Aux Etats-Unis, l’idéologie du Politiquement correct a poussé à son point extrême le différentialisme de gauche – qui absolutise la différence des Femmes, des Indiens, des Afro-Américains – contre les valeurs universelles. En Europe de l’Ouest, ce mouvement s’exprime par le naturalisme des Verts – surtout allemands – et par le national-populisme français et autrichien. Dans l’Est européen, la disparition de l’Empire soviétique engendre des affrontements politiques et des guerres civiles qui procèdent des mêmes tensions particularistes et des mêmes pulsions identitaires. Le fondamentalisme religieux s’inscrit dans la même logique, mais selon une tout autre pente : au lieu de résoudre la crise d’identité dans le sens du particularisme local ou ethnique, les intégrismes s’efforcent de reconstituer une identité à partir de l’universel et selon une vérité transcendante – qui est paradoxalement énoncée par des groupes repliés sur eux-mêmes et soudés par l’action violente. Il reste que l’extrémisme religieux nous fait souvenir que le repli identitaire et le droit à la différence résultent de la crise des philosophies de l’histoire – hégélienne, marxiste – et des idéologies politiques communiste et socialiste, qui se manifeste depuis une vingtaine d’années.

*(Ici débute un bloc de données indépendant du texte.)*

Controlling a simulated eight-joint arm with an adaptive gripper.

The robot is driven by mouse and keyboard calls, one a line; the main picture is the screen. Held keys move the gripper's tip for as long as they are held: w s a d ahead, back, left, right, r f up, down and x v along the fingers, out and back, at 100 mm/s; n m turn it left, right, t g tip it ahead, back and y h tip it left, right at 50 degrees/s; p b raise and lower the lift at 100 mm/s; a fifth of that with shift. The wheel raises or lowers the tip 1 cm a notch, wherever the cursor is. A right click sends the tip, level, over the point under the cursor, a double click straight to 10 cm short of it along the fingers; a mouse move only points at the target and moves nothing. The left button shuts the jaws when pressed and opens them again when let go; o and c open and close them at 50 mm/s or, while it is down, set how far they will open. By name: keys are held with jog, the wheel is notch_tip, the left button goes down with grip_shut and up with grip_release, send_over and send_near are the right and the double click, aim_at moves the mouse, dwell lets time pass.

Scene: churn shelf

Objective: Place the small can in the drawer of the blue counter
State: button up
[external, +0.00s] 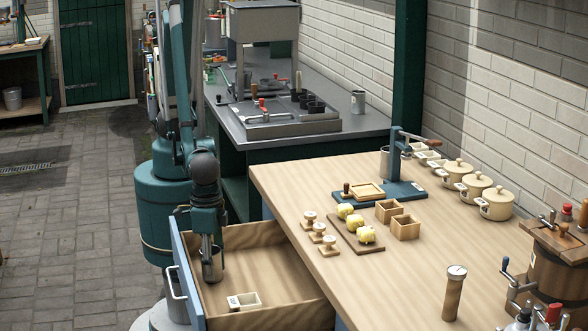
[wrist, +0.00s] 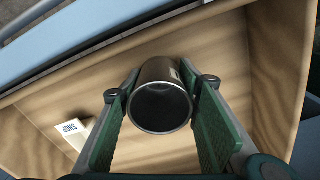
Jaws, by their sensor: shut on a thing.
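The small can (wrist: 148,122) is a grey metal cylinder, open at the top. My gripper (wrist: 157,112) is shut on it, with a green pad on each side of it. In the external view my gripper (external: 210,258) points down inside the open drawer (external: 285,272), near its front panel, and the can (external: 211,268) hangs at the fingertips. The drawer is wooden inside and pulled out of the blue counter (external: 450,230), whose top is light wood. I cannot tell whether the can touches the drawer floor.
A small white box with a label (external: 243,301) lies in the drawer; it also shows in the wrist view (wrist: 74,131). The drawer floor around it is clear. The counter top holds yellow lumps on a board (external: 356,232), small wooden boxes (external: 405,228) and cream pots (external: 497,204).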

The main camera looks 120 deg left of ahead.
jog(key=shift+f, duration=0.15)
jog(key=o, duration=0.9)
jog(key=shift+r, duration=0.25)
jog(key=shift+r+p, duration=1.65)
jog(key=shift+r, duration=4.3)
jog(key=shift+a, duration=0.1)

Bien sûr, il est possible et parfois nécessaire de prendre parti dans les conflits qui marquent notre époque. Mais il est également permis de se placer à distance des processus dialectiques afin de tenter de dire comment préserver le mouvement historique tout en échappant aux processus violents. Encore faut-il renoncer aux simplismes rassurants. Ainsi :
– L’enfermement dans le particulier, à la manière de la gauche américaine, n’est pas plus pertinent que la fuite religieuse ou politique dans l’universel. Platon se moquait déjà de ceux qui courent de l’un (l’universel) à l’autre (le singulier) et de l’autre à l’un, alors qu’il n’y a pas de particulier sans référence à un universel, lequel n’est pas concevable sans les particularités qu’il rassemble.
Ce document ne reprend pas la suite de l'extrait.